__Exercise instructions__.
Quote exactly the lines from the line containing "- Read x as" to the line containing "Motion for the", both lines included, please, and nothing more.
[Source material start]
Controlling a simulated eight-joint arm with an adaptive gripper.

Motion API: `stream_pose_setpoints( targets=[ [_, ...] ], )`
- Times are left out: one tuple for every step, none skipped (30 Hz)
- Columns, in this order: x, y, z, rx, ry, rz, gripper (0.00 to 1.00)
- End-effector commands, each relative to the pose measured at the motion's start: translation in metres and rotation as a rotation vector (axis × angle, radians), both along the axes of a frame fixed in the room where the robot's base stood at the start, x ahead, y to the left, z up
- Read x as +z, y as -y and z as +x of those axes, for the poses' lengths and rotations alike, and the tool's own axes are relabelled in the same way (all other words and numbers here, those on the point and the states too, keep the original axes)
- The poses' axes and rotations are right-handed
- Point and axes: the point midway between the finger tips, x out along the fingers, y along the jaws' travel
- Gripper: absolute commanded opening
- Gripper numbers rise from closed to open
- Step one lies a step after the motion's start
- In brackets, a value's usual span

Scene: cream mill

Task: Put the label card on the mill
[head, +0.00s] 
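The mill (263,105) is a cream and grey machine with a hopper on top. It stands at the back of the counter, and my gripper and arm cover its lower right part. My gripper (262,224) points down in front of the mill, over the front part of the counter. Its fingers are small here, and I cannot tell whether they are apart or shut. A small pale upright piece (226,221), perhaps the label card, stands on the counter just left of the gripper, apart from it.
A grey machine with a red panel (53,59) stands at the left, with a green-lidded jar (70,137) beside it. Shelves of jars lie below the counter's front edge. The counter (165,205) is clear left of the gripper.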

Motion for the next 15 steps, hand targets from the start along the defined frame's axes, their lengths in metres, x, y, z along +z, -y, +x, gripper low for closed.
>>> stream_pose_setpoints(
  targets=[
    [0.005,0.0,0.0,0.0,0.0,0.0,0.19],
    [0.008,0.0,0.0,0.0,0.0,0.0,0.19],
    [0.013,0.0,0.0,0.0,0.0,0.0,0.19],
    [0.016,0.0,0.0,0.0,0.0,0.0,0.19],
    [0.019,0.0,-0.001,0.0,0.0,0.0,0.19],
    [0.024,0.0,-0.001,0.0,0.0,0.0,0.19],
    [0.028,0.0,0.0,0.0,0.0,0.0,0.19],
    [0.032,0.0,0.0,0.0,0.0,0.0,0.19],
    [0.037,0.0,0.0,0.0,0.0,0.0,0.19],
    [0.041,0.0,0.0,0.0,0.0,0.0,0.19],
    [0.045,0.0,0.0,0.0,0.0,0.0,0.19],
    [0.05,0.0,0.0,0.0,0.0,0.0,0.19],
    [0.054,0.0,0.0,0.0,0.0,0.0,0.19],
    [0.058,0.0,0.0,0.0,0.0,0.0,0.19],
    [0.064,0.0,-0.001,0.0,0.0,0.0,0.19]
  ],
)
[Source material end]
__Completed exercise__.
- Read x as +z, y as -y and z as +x of those axes, for the poses' lengths and rotations alike, and the tool's own axes are relabelled in the same way (all other words and numbers here, those on the point and the states too, keep the original axes)
- The poses' axes and rotations are right-handed
- Point and axes: the point midway between the finger tips, x out along the fingers, y along the jaws' travel
- Gripper: absolute commanded opening
- Gripper numbers rise from closed to open
- Step one lies a step after the motion's start
- In brackets, a value's usual span

Scene: cream mill

Task: Put the label card on the mill
[head, +0.00s] 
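The mill (263,105) is a cream and grey machine with a hopper on top. It stands at the back of the counter, and my gripper and arm cover its lower right part. My gripper (262,224) points down in front of the mill, over the front part of the counter. Its fingers are small here, and I cannot tell whether they are apart or shut. A small pale upright piece (226,221), perhaps the label card, stands on the counter just left of the gripper, apart from it.
A grey machine with a red panel (53,59) stands at the left, with a green-lidded jar (70,137) beside it. Shelves of jars lie below the counter's front edge. The counter (165,205) is clear left of the gripper.

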Motion for the next 15 steps, hand targets from the start along the defined frame's axes, their lengths in metres, x, y, z along +z, -y, +x, gripper low for closed.

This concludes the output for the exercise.